§ Task material:
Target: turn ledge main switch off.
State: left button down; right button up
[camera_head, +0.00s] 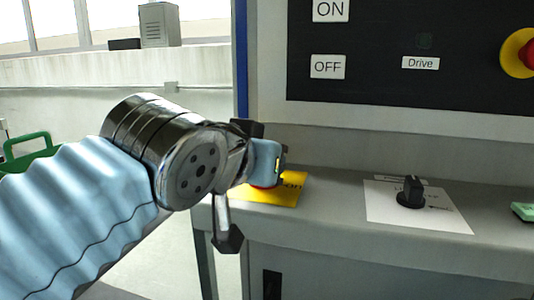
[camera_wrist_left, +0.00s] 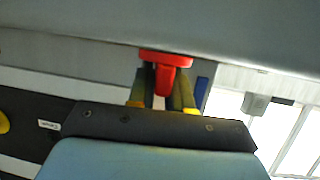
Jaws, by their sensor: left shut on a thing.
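The main switch is a red rotary handle (camera_wrist_left: 166,59) on a yellow plate (camera_head: 289,190) at the left end of the grey ledge. In the head view my left gripper (camera_head: 266,168) covers most of the handle, and only a sliver of red shows below it. In the left wrist view my left gripper (camera_wrist_left: 164,92) has its two fingers on either side of the red grip, shut on it. The handle's exact angle and the plate's lettering are mostly hidden. My right gripper is in neither view.
A black knob (camera_head: 410,193) on a white label plate sits farther right on the ledge (camera_head: 335,215). A green item (camera_head: 523,211) lies at the right edge. The black panel (camera_head: 380,80) above carries ON, OFF and Drive labels and a red button (camera_head: 529,52).

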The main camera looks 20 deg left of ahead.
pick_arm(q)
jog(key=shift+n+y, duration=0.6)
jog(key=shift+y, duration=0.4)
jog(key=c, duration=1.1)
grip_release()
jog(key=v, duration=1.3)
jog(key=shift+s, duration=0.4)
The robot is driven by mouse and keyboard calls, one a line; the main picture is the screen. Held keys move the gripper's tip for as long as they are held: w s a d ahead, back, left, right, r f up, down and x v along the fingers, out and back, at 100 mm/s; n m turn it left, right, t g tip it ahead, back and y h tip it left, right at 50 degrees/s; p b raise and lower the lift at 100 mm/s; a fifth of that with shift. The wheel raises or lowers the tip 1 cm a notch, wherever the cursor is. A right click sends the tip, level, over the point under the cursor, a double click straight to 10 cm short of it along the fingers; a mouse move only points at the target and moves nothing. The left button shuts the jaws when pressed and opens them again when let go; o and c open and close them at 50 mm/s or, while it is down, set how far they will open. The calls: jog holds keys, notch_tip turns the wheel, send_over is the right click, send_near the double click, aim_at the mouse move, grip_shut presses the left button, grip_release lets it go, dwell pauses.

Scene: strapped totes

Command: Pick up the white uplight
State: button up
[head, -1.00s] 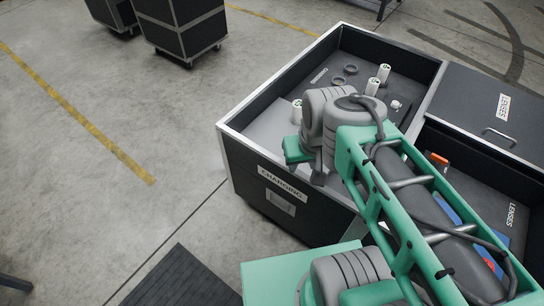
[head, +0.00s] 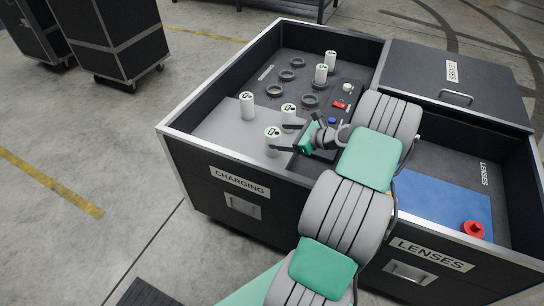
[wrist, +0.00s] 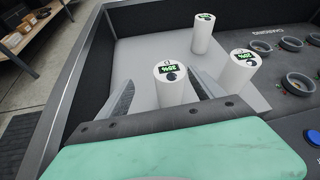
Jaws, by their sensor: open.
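Several white cylindrical uplights with small displays on top stand upright in the case marked CHARGING. The nearest white uplight (head: 272,142) stands on the grey panel at the front. My gripper (head: 276,137) is open, low beside this uplight, its two dark fingers pointing toward it. In the wrist view, this uplight (wrist: 172,85) stands between the open fingers (wrist: 160,88), with a green-lit display on its top; its base is hidden by my gripper. Two more uplights stand close behind, one at the left (head: 247,106) and one near the middle (head: 289,113).
Two further uplights (head: 321,74) stand at the back, near several dark ring sockets (head: 275,91). The case rim (head: 185,150) surrounds everything. The adjoining LENSES case (head: 430,235) holds a blue panel (head: 440,200) and a red knob-like part (head: 473,229).

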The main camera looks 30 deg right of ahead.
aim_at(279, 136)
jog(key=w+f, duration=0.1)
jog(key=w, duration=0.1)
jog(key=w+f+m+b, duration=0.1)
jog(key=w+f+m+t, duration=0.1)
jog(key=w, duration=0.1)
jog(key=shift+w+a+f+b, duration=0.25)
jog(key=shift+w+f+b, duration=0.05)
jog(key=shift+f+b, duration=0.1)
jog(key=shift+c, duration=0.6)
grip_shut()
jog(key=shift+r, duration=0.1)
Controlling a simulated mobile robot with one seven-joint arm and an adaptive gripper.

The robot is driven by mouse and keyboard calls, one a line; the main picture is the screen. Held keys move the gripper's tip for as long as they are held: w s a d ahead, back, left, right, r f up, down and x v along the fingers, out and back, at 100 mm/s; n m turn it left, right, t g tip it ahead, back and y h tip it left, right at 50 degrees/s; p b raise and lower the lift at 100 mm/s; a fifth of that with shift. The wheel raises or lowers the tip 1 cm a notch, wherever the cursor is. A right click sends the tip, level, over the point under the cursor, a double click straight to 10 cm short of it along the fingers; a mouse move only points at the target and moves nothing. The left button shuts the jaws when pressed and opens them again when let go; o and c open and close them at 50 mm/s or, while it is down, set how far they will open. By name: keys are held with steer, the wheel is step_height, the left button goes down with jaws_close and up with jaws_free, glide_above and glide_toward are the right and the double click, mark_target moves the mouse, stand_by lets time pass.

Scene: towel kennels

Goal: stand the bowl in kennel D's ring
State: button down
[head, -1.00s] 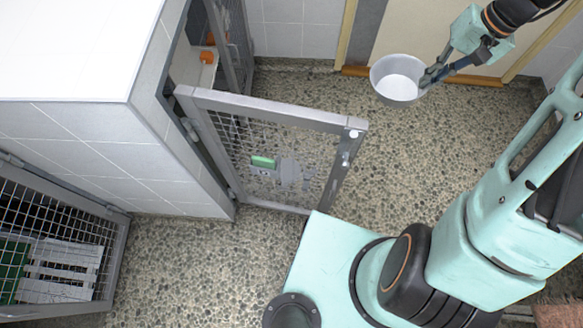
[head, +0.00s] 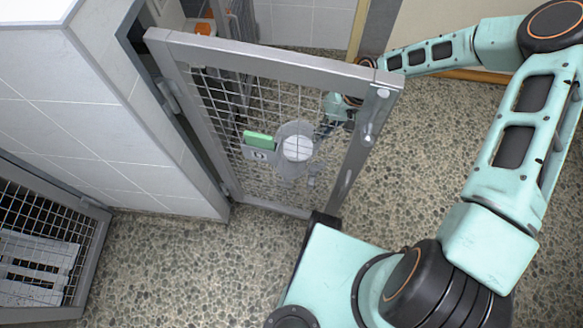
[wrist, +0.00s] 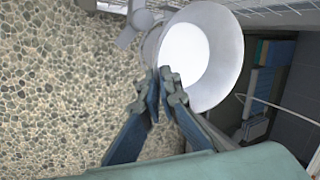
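The bowl (head: 297,148), pale grey with a white inside, shows through the mesh of an open kennel door (head: 255,60) in the head view. In the wrist view the bowl (wrist: 222,70) is large and tilted toward the camera. My gripper (wrist: 166,78) has its fingertips together at the bowl's near rim, holding it; in the head view the gripper (head: 328,128) is partly behind the mesh. Grey fittings (head: 286,178) sit on the door by the bowl; I cannot make out the ring or whether the bowl touches it. No kennel letter is legible.
The door carries a green card (head: 258,139) and a latch (head: 368,130) on its free edge. My arm reaches around that edge. A tiled wall (head: 110,120) and another mesh door (head: 50,240) lie left. Pebbled floor (head: 190,265) is clear.

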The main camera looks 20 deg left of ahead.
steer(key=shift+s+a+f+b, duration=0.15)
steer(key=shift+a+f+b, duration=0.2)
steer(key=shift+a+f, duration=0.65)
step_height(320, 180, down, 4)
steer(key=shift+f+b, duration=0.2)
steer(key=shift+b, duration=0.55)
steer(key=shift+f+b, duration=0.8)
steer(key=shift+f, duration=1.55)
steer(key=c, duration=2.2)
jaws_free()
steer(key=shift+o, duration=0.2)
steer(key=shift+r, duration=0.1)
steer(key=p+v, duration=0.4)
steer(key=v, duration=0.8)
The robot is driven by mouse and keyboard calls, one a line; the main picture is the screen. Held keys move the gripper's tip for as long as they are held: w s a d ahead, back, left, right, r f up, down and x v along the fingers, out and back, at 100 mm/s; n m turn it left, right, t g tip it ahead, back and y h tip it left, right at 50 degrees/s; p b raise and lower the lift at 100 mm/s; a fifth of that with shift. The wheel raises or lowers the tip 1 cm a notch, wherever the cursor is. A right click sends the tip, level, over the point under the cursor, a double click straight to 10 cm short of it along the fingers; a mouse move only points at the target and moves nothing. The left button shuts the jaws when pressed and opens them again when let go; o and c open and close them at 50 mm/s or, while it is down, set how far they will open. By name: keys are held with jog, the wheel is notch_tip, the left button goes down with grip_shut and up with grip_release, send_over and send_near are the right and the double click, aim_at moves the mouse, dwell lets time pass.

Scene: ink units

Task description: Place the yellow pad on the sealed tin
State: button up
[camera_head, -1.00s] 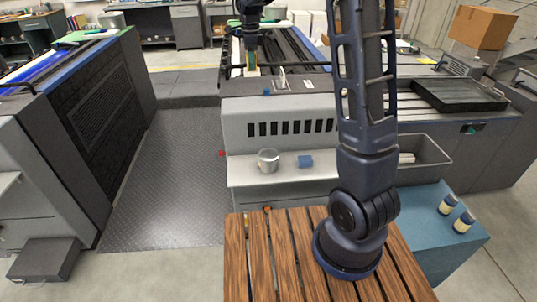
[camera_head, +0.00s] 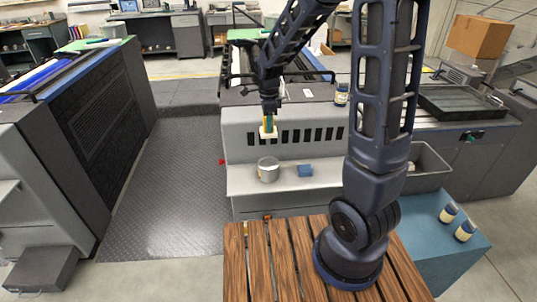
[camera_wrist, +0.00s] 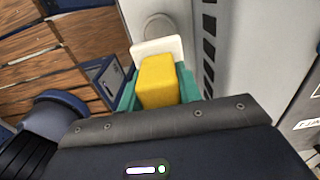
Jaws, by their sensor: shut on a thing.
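My gripper (camera_head: 268,123) hangs over the light shelf, with its fingers pointing down. It is shut on the yellow pad (camera_wrist: 157,82), a block with a white slab (camera_wrist: 157,47) at its far end. The green fingers are on both sides of the block in the wrist view. In the head view the white slab (camera_head: 268,134) shows at the bottom of the grip, apart from and above the tin. The sealed tin (camera_head: 268,169) is a silver cylinder standing upright on the shelf. In the wrist view its round grey top (camera_wrist: 157,26) shows partly behind the slab.
The slotted grey machine front (camera_head: 240,140) rises behind. A grey bin (camera_head: 430,160) is at the right. Jars stand on the teal table (camera_head: 425,235); another jar (camera_head: 341,94) stands on the machine.

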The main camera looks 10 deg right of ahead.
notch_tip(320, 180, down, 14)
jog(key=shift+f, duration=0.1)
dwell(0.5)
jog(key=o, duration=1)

§ Exercise prompt:
Show every line from the entries above in which "Scene" appears.

§ Full response:
Scene: strapped totes
Scene: towel kennels
Scene: ink units

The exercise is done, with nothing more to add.